One example: strife-torn Sudan. Aside from the individuals affected, the mines that have been planted during the country's 21-year civil war have hurt entire communities, as well. Two million Sudanese are expected to need food next year, but aid agencies say the cost of delivering it to them is five times higher than in other countries because mined roads mean the supplies can only be flown in. According to the United Nations Mine Action Service program in southern Sudan, $50 million is needed to fund demining projects in the country next year alone.

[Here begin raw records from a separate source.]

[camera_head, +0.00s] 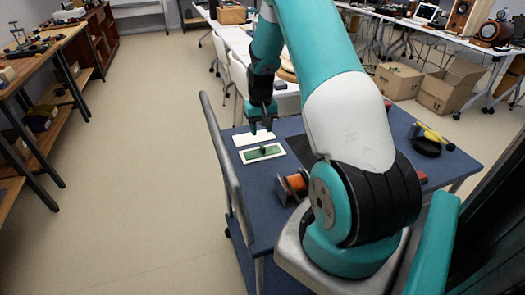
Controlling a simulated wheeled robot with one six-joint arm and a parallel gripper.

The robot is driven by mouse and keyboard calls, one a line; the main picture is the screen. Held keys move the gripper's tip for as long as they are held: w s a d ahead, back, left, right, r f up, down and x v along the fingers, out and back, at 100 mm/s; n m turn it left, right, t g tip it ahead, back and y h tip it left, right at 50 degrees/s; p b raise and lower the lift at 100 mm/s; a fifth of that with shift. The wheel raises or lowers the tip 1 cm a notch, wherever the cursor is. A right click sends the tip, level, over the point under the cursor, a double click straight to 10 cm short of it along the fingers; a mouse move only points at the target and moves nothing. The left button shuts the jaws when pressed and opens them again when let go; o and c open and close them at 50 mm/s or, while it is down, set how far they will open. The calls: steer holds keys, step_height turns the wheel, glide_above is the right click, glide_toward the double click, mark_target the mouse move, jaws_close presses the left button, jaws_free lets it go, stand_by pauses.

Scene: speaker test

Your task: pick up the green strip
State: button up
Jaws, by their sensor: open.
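The green strip (270,154) lies on a white rectangular piece (245,157) on the blue cart top. A small dark upright part stands at the strip's middle. A second white flat piece (243,139) lies just behind it. My gripper (262,128) is open and points down above and slightly behind the strip, over the second white piece. It looks empty and apart from the strip, though the exact height is hard to tell.
A spool of orange wire (293,186) stands on the blue cart (262,200), in front of the strip. A black and yellow tool (430,140) lies at the cart's right. A grey handle rail (219,150) runs along the left edge. Cardboard boxes (448,90) sit on the floor behind.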

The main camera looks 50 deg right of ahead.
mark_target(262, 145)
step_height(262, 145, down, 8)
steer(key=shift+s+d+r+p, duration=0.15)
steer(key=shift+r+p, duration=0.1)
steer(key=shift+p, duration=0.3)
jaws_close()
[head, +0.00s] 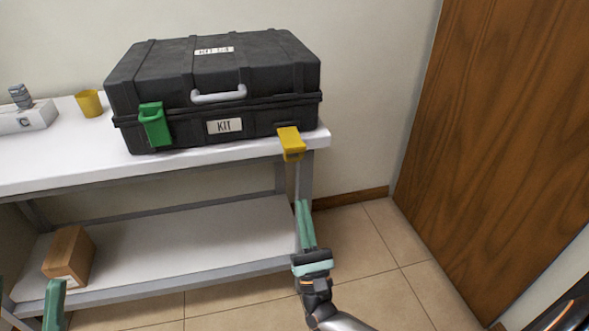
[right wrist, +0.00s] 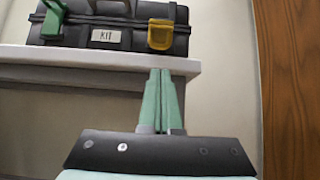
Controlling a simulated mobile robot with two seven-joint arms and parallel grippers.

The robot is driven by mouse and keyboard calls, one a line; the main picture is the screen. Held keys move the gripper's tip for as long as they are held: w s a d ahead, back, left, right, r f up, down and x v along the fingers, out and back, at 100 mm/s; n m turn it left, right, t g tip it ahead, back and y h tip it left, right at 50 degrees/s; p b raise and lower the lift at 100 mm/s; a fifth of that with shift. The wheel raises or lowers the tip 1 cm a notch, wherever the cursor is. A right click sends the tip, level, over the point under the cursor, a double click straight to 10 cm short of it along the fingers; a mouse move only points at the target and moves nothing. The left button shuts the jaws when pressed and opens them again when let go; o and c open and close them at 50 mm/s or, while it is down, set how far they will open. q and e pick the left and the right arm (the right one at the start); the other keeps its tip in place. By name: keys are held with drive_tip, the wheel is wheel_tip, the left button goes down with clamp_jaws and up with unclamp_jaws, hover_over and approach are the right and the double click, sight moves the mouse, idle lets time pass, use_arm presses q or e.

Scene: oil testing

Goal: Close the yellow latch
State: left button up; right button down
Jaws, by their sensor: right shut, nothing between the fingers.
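A black kit case (head: 215,85) stands shut-lidded on the white table. Its yellow latch (head: 291,143) is at the front right of the case and sticks out from it, tilted outward. The yellow latch also shows in the right wrist view (right wrist: 160,35). A green latch (head: 154,125) is at the case's front left. My right gripper (head: 301,204) is shut and empty, below the yellow latch and apart from it. In the right wrist view its fingers (right wrist: 161,75) point up toward the table edge. Of my left gripper, only a green finger (head: 54,300) shows at the lower left.
The white table (head: 60,165) has a lower shelf (head: 200,240) with a cardboard box (head: 70,255). A yellow cup (head: 89,103) and a white block-like device (head: 25,117) stand left of the case. A wooden door (head: 500,130) is at the right. The floor between is clear.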

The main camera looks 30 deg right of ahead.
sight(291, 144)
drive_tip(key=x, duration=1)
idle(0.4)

"It only takes a dollar to plant a mine, but can cost $1,000 to remove it," says Wolfgang Petritsch, who presided over an international land-mine conference in Nairobi this week. Also at the meeting was Jody Williams, founder of the International Campaign to Ban Landmines (ICBL). Williams and her organization were joint winners of the 1997 Nobel Peace Prize for their work in the field. She spoke to NEWSWEEK's Alexandra Polier about the challenges of ridding the world of landmines. Excerpts:
NEWSWEEK: How did you get involved with the land-mine movement?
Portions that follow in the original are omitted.